• _EXTRACTED MATERIAL_:
===============
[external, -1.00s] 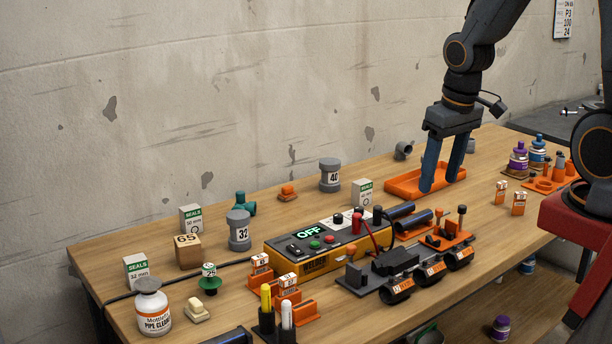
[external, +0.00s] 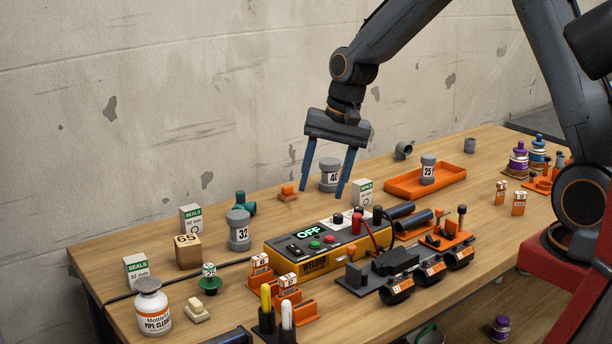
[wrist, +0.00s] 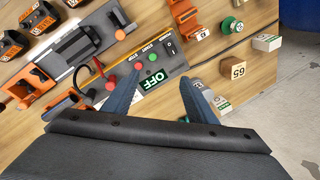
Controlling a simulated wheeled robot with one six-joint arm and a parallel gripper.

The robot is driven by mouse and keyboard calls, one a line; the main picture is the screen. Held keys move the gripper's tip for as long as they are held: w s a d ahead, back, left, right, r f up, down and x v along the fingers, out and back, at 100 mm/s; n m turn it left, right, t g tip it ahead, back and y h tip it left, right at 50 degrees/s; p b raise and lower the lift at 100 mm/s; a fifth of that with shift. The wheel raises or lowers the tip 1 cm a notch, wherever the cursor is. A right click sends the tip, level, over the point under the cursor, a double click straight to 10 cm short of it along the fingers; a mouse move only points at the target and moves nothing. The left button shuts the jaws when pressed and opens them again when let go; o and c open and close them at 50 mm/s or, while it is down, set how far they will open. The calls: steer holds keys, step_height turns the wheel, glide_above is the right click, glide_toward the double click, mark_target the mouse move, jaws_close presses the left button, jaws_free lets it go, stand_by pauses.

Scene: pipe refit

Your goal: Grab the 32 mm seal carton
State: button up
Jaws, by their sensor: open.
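The 32 mm seal carton (external: 136,273) is a small white box with a green SEALS band. It stands upright at the front left of the bench, behind the pipe cleaner bottle. In the wrist view a pale box at the right, which looks like this carton (wrist: 268,42), stands past the 65 box. My gripper (external: 321,195) is open and empty. It hangs above the bench near the control box, well to the right of the carton. Its two blue fingers also show in the wrist view (wrist: 161,75).
A second seal carton (external: 190,219), the 65 box (external: 188,251), a grey 32 fitting (external: 239,231) and a green cap (external: 209,279) stand near the carton. The pipe cleaner bottle (external: 152,308) is close in front. A yellow control box (external: 310,260) reads OFF.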

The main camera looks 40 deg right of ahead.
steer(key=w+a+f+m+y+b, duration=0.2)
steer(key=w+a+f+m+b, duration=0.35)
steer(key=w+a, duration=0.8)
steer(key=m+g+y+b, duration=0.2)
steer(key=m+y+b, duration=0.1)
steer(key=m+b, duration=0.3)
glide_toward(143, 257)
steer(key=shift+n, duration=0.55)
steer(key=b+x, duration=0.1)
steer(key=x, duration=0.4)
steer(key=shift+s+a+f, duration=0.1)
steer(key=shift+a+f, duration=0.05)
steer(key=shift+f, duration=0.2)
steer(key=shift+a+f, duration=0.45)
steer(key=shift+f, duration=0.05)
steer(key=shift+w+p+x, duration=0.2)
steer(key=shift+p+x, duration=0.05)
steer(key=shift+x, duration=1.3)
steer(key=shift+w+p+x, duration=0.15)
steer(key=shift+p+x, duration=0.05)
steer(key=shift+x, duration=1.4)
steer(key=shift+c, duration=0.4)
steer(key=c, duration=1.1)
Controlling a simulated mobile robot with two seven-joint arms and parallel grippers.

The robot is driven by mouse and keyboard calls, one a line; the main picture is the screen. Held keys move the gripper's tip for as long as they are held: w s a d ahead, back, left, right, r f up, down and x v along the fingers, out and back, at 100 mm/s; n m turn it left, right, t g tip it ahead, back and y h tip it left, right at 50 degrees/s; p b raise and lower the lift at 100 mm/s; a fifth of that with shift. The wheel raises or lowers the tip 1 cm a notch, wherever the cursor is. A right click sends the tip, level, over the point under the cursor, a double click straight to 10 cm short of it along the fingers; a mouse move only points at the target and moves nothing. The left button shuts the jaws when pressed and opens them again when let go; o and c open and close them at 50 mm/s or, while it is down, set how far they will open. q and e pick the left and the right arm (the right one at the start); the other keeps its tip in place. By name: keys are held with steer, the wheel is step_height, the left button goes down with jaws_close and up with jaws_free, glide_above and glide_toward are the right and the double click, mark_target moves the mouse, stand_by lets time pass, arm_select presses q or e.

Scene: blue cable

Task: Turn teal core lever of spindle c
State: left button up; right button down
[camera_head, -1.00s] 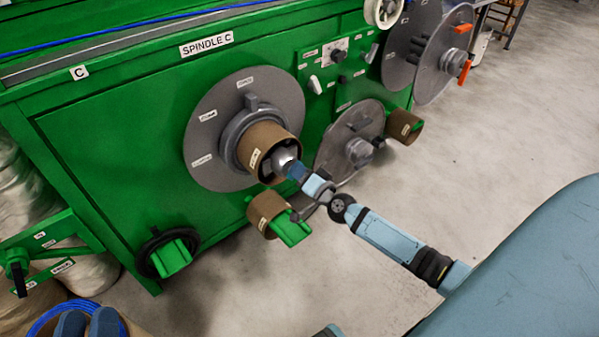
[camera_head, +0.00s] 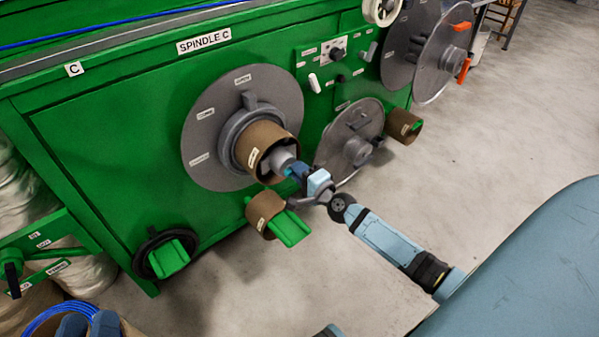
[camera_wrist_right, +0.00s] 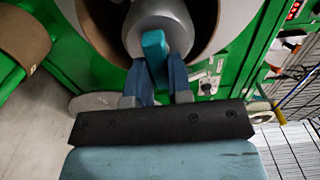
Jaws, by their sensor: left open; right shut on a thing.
===============
• _TASK REQUIREMENTS_: Copy out all lines above that include the string "simulated".

• _ANSWER TO THIS EXERCISE_:
Controlling a simulated wheeled robot with one six-joint arm and a parallel gripper.
Controlling a simulated mobile robot with two seven-joint arms and parallel grippers.

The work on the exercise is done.